Robinson was high performance manager for the national side in 2003 under Eddie Jones as the team rode the home momentum to the Final.
They would go down to favourites and world number one England in extra-time thanks to a Jonny Wilkinson drop goal.
“For Eddie and I, it was a pretty difficult time, but the team outperformed in that tournament, relative to expectation, we'd had a bit of an up and down year domestically,” he told reporters.
“The big match against New Zealand was the game changer in that tournament. We kicked on to go to push England, who in the preceding 18 months had been really probably the leading team in the world and had come out here and beat us in the series the year before.
“The other really important piece of having a home World Cup is you've got your country behind you. We saw in the Sevens in Perth on the weekend the men's and women's teams playing in a final in their home country really matters.
“As a Wallaby to be playing around your country and singing your national anthem with your country is an inspiring and elevating experience.”
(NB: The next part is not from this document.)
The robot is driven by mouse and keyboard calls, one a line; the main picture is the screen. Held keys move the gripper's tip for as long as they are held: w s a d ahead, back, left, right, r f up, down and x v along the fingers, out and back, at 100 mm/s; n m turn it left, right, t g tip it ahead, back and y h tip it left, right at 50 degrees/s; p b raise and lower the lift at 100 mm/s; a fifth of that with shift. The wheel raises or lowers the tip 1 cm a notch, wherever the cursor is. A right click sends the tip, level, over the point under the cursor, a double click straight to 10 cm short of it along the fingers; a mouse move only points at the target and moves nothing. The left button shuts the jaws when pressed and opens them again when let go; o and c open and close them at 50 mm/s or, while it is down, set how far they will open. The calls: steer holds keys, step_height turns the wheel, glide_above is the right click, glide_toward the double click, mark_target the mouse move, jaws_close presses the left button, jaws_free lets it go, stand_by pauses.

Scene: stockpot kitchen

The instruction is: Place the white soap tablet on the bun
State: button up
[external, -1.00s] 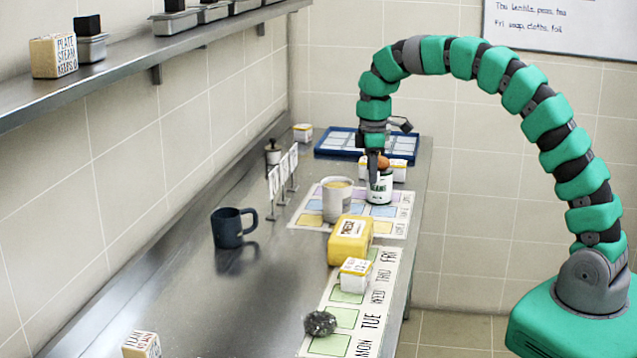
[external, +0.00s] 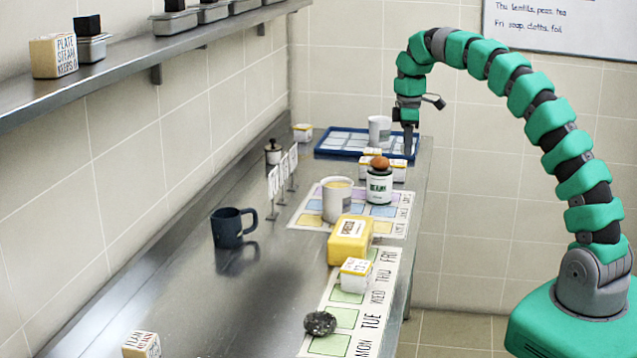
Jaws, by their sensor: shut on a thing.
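A round brown bun (external: 379,162) rests on top of a white jar with a dark label (external: 379,187), on the far part of the bench. My gripper (external: 408,149) is shut, pointing down, to the right of the bun and a little farther back. It is above or behind the small white boxes (external: 398,171); I cannot tell its exact height. What its jaws hold is too small or hidden to make out. I cannot pick out a white soap tablet.
A blue-rimmed tray (external: 330,152) and a white mug (external: 380,130) are at the back. A cream cup (external: 337,200), yellow box (external: 350,240), white box (external: 356,272), dark scourer (external: 320,323) and dark mug (external: 232,228) stand nearer.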

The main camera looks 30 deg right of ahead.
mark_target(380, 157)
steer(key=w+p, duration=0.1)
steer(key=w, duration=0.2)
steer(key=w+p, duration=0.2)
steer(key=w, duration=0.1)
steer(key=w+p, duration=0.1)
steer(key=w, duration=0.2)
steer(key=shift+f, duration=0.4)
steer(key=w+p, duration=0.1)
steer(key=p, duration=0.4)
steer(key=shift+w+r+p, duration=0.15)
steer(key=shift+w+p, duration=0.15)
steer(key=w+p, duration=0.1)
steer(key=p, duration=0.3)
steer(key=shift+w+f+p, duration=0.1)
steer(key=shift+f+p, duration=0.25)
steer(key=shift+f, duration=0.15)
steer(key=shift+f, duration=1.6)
The Wallabies are fresh off crucial wins over England and Wales before narrow defeats to Scotland and Ireland.
With the British and Irish Lions set to travel to Australia in July, Robinson was optimistic the tour could have the Wallabies positioned perfectly for a deep run at the World Cup two years later.
“I have absolutely every confidence that Rugby Australia and that Wallabies will do their utmost to be on the money in the tournament,” Robinson asserted.
“ I think the performances of the team, particularly on the Spring Tour… I was there at Twickenham (when Australia beat England), that was an incredible performance, one of the great Wallabies performances in the last 10 or 15 years, and that launched us into the Lions.
“I think that's created this energy around the Lions tour that then is going to carry us through from our perspective into the World Cup ticket sales.”
World Rugby was confident the 2027 event would shatter all monetary records for the event, which recorded over one billion dollars (AUD) for 2023.
“It's absolutely going to break records,” World Rugby CEO Alan Gilpin said.
“2003 (World Cup) on the back of a brilliant Sydney Olympic Games was the Rugby World Cup that took the event to be the global event it is now.
“We’ve been lucky to build on that and the Rugby World Cup in France a couple of years ago was a special tournament and our responsibility is to keep commercialising Rugby World Cups in the best way we can because that is driving more and more investment in the sport.”